Il “mondo di mezzo” è già passato da topos della cronaca giudiziaria a materia di ricerca scientifica. Nel luglio scorso, in particolare, il “sistema” emerso dall’indagine su Mafia capitale è stato argomento di una tesi di laurea discussa all’Università di Milano. Titolo: “La criminalità corruttiva: dalla percezione di un fenomeno alla prevenzione di crimine senza confini”.

«La decisione di dedicare una tesi a quest’argomento è stata presa con l’obiettivo di focalizzarne tutti i principali aspetti», spiega l’avvocato Antonio Bana, correlatore della tesi, del dipartimento di Scienze giuridiche dell’ateneo milanese. «Con il lavoro di Ivan Cartocci abbiamo cercato di indagare sull’evoluzione del fenomeno corruttivo anche alla luce di quello che è stato definito il ' mondo di mezzo', e che è passato al vaglio di vari gradi di giudizio fino alla sentenza della Cassazione», spiega Bana, cultore degli aspetti criminologici della materia e già autore di studi su tangentopoli e reati contro la Pa.

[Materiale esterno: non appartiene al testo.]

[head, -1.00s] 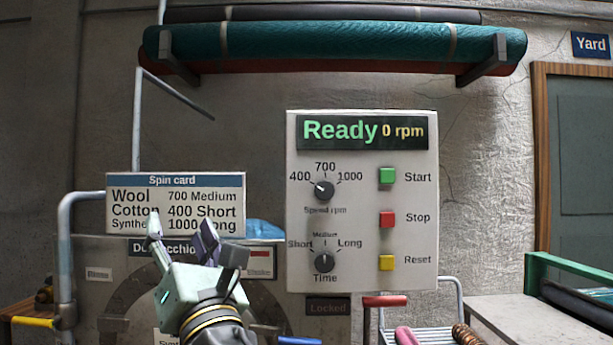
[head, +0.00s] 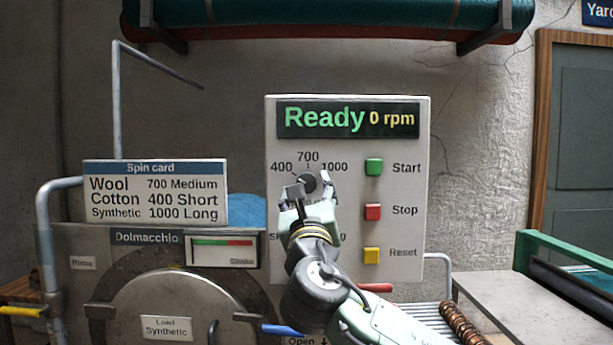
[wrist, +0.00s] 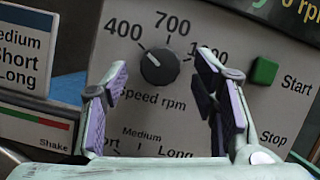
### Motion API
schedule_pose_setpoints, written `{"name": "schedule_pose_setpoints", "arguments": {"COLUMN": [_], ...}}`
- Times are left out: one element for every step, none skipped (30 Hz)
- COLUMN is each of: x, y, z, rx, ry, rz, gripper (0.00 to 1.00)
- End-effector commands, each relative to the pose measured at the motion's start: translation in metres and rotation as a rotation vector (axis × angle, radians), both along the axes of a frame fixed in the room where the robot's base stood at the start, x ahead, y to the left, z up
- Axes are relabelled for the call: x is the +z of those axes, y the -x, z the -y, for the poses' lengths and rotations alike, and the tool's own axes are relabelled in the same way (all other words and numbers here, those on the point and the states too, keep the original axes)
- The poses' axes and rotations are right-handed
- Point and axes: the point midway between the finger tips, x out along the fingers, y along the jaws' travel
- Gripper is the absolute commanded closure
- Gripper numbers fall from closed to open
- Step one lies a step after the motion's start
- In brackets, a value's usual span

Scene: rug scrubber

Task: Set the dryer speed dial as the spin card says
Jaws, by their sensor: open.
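The speed dial (wrist: 160,66) is a dark round knob on the grey control panel (head: 413,270), with 400, 700 and 1000 around it. Its white mark points up-left, towards 400. My gripper (wrist: 163,64) is open and empty, its fingers apart on either side of the dial in the wrist view; I cannot tell if they touch the panel. In the head view my gripper (head: 310,192) covers the dial's lower part. The spin card (head: 154,192) reads Wool 700 Medium, Cotton 400 Short, Synthetic 1000 Long. A load label (head: 167,328) reads Synthetic.
The display (head: 348,120) reads Ready 0 rpm. Green Start (head: 374,167), red Stop (head: 373,212) and yellow Reset (head: 372,256) buttons sit right of the dial. The time dial is hidden by my gripper in the head view. A rolled rug rack (head: 330,15) hangs above.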

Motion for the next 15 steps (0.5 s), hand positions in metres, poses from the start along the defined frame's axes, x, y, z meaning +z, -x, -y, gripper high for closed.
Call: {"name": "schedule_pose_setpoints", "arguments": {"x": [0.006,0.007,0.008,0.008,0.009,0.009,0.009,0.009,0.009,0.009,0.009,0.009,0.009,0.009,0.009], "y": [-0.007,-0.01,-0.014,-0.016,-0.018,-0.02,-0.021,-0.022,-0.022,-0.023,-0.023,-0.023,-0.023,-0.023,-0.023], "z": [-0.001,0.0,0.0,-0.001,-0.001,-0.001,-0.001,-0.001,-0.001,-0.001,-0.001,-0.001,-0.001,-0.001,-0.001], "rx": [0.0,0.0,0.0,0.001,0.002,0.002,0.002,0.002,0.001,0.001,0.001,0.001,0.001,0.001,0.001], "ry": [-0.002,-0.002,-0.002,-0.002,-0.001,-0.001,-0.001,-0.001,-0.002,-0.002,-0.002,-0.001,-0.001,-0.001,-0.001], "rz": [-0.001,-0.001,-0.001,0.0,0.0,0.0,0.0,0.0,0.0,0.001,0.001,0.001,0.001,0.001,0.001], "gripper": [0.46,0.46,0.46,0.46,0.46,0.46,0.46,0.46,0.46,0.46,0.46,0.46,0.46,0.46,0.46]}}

Mafia Capitale, si legge nella tesi, «ha acquisito una fisionomia del tutto insolita di organizzazione criminale evoluta a un nuovo stadio, in cui il ricorso alla violenza esplicita è limitato alle situazioni di necessità impellente e in cui il core business non riguarda più i reati tipici dei sodalizi mafiosi, ma è costituito dagli affari e dagli appalti pubblici, attraverso un ulteriore collegamento, questa volta clandestino, con l’alta finanza e la politica».

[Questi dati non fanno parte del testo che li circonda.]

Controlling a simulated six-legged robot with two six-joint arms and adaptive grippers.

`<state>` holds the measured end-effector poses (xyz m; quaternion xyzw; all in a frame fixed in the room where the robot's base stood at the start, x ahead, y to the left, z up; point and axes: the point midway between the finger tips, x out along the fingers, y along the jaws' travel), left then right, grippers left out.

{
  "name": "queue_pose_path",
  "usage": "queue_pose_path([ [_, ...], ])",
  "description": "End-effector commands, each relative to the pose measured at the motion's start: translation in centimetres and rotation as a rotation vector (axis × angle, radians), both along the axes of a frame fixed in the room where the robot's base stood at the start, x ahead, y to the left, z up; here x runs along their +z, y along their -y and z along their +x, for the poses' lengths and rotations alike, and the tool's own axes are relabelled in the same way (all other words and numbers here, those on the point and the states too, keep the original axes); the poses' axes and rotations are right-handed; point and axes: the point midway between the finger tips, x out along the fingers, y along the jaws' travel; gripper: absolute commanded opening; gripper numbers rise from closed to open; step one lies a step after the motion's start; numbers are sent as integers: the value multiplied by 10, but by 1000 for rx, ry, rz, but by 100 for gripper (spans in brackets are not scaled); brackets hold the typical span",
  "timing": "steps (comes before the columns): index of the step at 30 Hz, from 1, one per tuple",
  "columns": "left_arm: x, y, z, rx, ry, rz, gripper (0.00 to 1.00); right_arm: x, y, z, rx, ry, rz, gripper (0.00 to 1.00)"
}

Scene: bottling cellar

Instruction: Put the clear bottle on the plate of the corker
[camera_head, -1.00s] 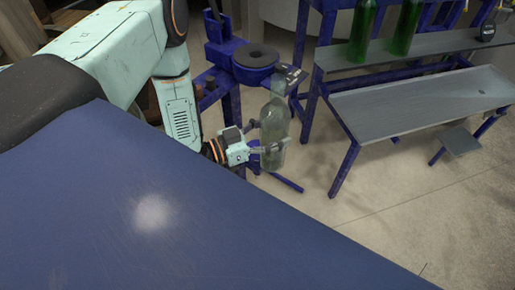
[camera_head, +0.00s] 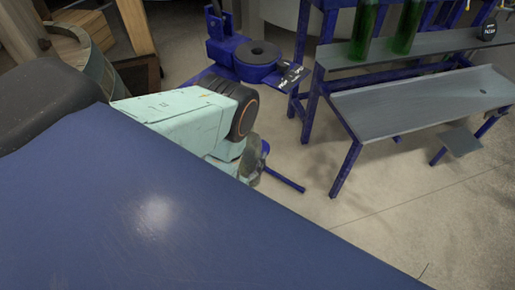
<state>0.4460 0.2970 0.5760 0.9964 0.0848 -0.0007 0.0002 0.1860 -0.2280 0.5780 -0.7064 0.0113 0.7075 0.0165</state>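The corker (camera_head: 222,52) is a blue stand at the upper middle, with a round black ring on top. Its lower part is largely hidden behind my left arm, and I cannot make out its plate. A small piece of greyish glass, apparently the clear bottle (camera_head: 252,163), shows just past the end of my left arm, beside a blue leg of the corker. Most of the bottle is hidden. My left gripper is hidden behind its own arm, so its fingers and its hold on the bottle do not show. My right gripper is not in view.
A blue-framed bench (camera_head: 420,105) with grey trays stands at the right, with green bottles (camera_head: 364,30) on its upper shelf. A wooden tub (camera_head: 85,60) stands at the upper left. A large blue surface (camera_head: 120,220) fills the foreground.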

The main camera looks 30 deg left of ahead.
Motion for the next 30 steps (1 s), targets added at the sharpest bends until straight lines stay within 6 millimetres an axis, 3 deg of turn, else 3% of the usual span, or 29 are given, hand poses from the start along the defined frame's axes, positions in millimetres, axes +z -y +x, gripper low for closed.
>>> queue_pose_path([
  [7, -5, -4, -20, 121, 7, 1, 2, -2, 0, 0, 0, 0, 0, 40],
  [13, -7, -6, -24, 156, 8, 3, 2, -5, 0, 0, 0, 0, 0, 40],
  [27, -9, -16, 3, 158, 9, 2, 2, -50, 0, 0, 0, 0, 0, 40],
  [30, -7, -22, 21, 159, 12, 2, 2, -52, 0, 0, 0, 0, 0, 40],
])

Ma rispetto alla «metamorfosi» da «criminalità violenta a criminalità affaristica», lo studio condotto a Milan non recupera in modo acritico la tesi dell’applicabilità del 416 bis. Tanto da dare ampio spazio alle valutazioni, riportate con un’intervista, dell’avvocato Valerio Spinarelli, che è stato presidente dell’Unione Camere penali e che nel processo sul “mondo di mezzo” ha difeso Luca Gramazio.

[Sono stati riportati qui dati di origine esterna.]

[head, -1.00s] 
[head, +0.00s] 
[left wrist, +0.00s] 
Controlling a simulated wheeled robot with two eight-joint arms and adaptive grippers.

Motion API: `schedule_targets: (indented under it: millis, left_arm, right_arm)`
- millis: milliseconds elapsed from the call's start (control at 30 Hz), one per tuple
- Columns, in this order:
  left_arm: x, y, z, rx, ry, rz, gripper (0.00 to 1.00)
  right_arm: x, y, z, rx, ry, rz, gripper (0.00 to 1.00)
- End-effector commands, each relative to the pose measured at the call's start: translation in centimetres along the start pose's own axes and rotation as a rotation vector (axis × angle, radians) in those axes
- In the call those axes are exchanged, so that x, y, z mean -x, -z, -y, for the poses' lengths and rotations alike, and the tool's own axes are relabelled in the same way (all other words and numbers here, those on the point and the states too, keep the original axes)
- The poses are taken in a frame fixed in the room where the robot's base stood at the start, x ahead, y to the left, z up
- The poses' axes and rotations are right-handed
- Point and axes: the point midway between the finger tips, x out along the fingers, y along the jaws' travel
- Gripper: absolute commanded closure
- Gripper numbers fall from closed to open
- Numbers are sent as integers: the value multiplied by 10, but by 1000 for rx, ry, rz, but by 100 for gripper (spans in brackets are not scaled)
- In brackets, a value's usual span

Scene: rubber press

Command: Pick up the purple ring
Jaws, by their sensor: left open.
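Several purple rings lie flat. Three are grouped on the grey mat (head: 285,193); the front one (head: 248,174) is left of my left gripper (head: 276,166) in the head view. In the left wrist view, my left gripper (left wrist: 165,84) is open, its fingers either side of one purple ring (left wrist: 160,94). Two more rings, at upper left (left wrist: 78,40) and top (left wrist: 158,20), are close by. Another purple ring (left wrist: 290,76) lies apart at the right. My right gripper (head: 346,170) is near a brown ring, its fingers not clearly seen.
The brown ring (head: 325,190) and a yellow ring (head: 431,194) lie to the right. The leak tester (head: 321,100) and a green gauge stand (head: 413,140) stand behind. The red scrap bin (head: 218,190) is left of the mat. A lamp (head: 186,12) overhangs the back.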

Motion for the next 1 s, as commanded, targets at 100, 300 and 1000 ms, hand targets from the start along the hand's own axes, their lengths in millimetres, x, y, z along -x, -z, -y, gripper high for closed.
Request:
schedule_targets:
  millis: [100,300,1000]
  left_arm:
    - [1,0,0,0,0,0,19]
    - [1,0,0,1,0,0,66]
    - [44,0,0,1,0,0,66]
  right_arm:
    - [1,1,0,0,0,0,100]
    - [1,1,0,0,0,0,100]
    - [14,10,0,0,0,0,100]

Si è trattato «di un ' esperimento di ingegneria giudiziaria' che forza la lettera della legge», sono alcune delle considerazioni di Spigarelli riportate nella tesi, «dimenticando sostanzialmente che l’avvalimento della forza dell’associazione di tipo mafioso deve essere esplicato, ovvero deve esistere una mafia riconosciuta e riconoscibile che si avvale realmente di questa forza di intimidazione in un determinato contesto non necessariamente spaziale».

La tesi giuridica «dell’esistenza di una mafia che non esplichi mai nel territorio atti di violenza, ma richiami un sorta di accumulazione del patrimonio delinquenziale di una persona» sarebbe però «una costruzione che non tiene conto dell’articolo 416 bis nella parte in cui richiede un’esplicitazione diretta e non potenziale, cosa che non è riscontrabile in Mafia Capitale».